A son tour, et en vue des élections qui allaient avoir lieu en octobre, le parti libéral songea à se garer contre les influences de l'administration. C'est pourquoi, par l'organe de M. Bardeleben, il fit une proposition tendant à régler d'une manière fixe et stable les circonscriptions électorales. Elle n'eut pas plus de succès contradiction singulière

que le projet de M. de Gerlach, et le 20 août elle fut repoussée. Toutefois, ce qui était significatif, le chef de la droite vota avec le Gouvernement. Cette partie du Parlement, ou si l'on aime mieux le

parti féodal, n'était cependant pas favorable aux influences bureaucratiques; témoin l'incident dit des élections d'Elbing. Cette localité penchait fort pour le triomphe du libéralisme. Un zèle excessif voulut tempérer cette ardeur lors des dernières élections. Un agent du Gouvernement répandit sur cet enthousiasme l'action de la police. Sur ce, réclamations des électeurs, qui se prétendaient inquiétés dans l'exercice de leurs droits; puis, bientôt après, interpellations adressées à ce sujet au ministre de l'intérieur, M. de Westphalen. Ce haut fonctionnaire s'exécuta et désavoua le directeur de la police d'Elbing, et le parti féodal, conséquent avec lui-même, d'applaudir.

Durant cette courte session, les questions financières et économiques eurent une grande part aux préoccupations et aux travaux des deux Chambres. Le Gouvernement eut la sagesse de ne pas prétendre enchaîner l'avenir en ce qui concernait la question du taux légal de l'intérêt conventionnel. Il se contenta, comme l'avait fait M. de Manteuffel dans le discours d'ouverture de la session, de s'appuyer sur les raisons mêmes qui avaient fait adopter la mesure du 27 novembre 1857, c'est-à-dire les nécessités du moment, et la pression de l'une des crises les plus redoutables que le commerce et l'industrie eussent eu à traverser. Ces explications entrainèrent les deux Chambres, et le ministère sortit triomphant de cette épreuve.

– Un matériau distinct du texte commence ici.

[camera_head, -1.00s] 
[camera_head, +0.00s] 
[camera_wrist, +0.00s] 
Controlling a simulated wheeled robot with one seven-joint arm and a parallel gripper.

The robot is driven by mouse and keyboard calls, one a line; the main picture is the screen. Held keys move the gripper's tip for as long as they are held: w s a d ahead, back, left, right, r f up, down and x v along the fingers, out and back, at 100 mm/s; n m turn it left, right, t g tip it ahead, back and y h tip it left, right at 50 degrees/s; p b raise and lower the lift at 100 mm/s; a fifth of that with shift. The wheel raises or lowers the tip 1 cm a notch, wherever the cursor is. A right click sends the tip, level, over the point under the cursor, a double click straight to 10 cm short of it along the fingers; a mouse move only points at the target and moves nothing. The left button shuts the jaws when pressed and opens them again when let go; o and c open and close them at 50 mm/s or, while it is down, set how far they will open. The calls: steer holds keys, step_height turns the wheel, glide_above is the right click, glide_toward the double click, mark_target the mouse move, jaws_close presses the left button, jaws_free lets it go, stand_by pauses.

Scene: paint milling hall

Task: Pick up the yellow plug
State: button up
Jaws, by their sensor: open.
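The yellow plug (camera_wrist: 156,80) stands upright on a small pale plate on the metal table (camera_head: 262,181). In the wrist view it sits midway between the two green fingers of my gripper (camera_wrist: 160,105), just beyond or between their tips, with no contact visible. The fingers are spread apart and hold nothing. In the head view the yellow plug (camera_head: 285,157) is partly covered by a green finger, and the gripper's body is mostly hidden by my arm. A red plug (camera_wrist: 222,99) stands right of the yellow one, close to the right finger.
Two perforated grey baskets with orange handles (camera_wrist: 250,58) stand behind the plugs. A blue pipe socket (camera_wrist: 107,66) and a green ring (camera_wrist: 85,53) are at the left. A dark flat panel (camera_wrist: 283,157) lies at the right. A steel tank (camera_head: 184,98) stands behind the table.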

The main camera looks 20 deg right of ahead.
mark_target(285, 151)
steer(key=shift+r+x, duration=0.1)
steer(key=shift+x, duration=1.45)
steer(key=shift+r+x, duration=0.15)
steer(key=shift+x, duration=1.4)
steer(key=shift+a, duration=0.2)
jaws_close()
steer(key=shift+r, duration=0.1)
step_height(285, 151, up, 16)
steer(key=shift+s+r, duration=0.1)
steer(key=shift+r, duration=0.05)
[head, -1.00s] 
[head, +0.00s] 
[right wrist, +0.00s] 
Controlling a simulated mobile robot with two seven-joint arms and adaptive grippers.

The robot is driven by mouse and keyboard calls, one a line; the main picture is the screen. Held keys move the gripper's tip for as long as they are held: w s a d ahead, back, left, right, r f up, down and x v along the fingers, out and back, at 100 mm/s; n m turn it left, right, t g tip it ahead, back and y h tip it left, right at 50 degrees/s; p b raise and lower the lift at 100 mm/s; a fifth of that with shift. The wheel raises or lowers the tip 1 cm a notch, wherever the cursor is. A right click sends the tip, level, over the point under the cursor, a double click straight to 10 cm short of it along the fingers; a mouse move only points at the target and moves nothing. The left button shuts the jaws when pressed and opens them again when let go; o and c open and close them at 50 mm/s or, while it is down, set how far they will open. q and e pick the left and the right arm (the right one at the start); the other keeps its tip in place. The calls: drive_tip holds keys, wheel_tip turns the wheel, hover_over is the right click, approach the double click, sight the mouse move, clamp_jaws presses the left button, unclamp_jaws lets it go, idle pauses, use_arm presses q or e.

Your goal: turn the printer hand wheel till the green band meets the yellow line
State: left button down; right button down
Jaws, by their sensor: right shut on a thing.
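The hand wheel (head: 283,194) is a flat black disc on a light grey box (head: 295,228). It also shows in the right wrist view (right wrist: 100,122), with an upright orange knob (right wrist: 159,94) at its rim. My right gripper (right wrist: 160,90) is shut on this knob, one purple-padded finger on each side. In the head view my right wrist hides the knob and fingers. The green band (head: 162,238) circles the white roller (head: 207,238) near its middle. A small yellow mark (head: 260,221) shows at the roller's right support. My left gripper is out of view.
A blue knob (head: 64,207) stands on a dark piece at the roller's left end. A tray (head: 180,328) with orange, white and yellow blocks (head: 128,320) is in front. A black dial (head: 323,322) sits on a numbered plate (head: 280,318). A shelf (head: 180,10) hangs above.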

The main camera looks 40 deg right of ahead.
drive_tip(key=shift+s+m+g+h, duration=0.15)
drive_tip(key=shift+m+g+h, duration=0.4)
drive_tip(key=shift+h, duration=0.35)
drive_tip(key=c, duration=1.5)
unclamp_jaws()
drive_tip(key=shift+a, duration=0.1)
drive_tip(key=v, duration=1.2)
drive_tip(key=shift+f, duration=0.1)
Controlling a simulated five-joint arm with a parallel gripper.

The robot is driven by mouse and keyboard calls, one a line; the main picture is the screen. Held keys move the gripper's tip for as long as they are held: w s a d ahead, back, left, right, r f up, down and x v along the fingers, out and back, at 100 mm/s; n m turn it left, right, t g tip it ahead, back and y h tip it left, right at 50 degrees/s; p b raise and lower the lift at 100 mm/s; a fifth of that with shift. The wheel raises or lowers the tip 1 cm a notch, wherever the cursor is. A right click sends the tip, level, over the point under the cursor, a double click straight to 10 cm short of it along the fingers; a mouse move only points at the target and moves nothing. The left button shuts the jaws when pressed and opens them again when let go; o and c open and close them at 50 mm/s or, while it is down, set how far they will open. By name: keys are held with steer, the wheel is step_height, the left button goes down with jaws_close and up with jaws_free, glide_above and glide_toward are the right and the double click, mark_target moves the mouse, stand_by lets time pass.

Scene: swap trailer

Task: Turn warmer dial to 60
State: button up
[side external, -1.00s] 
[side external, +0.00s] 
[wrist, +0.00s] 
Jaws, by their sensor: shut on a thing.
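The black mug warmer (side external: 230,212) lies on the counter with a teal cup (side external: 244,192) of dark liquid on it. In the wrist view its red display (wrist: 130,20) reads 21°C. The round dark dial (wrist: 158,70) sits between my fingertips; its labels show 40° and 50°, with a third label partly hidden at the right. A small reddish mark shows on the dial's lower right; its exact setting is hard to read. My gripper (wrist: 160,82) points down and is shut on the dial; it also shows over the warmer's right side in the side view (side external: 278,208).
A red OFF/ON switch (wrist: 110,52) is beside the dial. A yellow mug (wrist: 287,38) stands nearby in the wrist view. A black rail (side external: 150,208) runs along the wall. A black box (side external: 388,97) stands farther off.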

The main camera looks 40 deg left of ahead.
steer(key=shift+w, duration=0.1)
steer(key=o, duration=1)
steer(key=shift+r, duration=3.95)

Les questions d'impôt donnèrent également lieu à d'importants débats. Pendant que les Seigneurs eussent voulu diminuer les impôts en faisant asseoir par voie de compensation un droit sur les tabacs, la seconde Chambre demandait une fixation plus équitable de l'impôt foncier. Précédemment, cette dernière proposition n'avait eu que trois voix de majorité. Cette fois (27 février) elle en conquit vingt-quatre.

Autre grave question économique: il s'agissait du sucre de betterave. Le 16 février, le Gouvernement avait conclu sur cette matière, avec le Zollverein, un traité dont les clauses étaient soumises aux Chambres, ainsi que l'avait annoncé M. de Manteuffel; mais aucune des commissions chargées de l'examen du projet de sanction du traité ne lui fut favorable. La discussion fut animée dans la seconde Chambre. Le projet

devait être rejeté si l'on en croyait M. de Kuhne, comme violant les engagements du Gouvernement envers les fabricants indigènes ; tandis qu'au sens d'un député qui avait été au pouvoir, M. de Patow, le projet devait être accueilli au nom du libre échange. Un représentant qui savait être spirituel même en ces discussions ardues, M. Harkort, se plaça, lui, à un tout autre point de vue. Il ne voulait pas du traité parce que c'était un impôt de plus à ajouter à un budget de III thalers au début de la période législative, et qui, parvenu au chiffre de 126 millions, allait fermer, grâce à l'impôt sur la betterave, sur un chiffre final de 127 millions! « Triste épitaphe, disait l'orateur, pour une chambre prochainement enterrée, et qui aspire à ressusciter! » L'esprit français était évidemment passé de l'autre côté du Rhin. Toutefois, la seconde Chambre estima sans doute que la fabrication indigène était suffisamment protégée; en conséquence, adoption de la convention; c'est-à-dire en substance, élévation de l'impôt assis sur la betterave à l'état naturel et destinée à la fabrication du sucre, de 6 à 7 1/2 silbergroschen par quintal (17 avril). Quant au budget, il ne donna lieu à des discussions animées qu'à propos des fonds secrets (9 avril). Ce jour-là l'affaire d'Elbing fut remise sur le tapis. Les 80,000 thalers demandés pour les fonds de police furent accordés d'assez mauvaise grâce. La droite y consentit pour prévenir un mal plus grand, « la démocratie. La gauche demandait une réduction de moitié. Elle se fondait sur ce fait récent de la parfaite modération de la population durant les fêtes du mariage du prince Frédéric-Guillaume. L'éloquent organe de ce côté de la Chambre, M. Harkort, ne fut pas, en cette occasion, au-dessous de lui-même si le peuple avait été si calme en cette conjoncture mémorable, « c'est qu'il avait pressenti qu'un jour viendrait où il y aurait de nouveau des hommes libres, des paroles libres et des électeurs libres. » Ainsi rêvait tout haut M. Harkort.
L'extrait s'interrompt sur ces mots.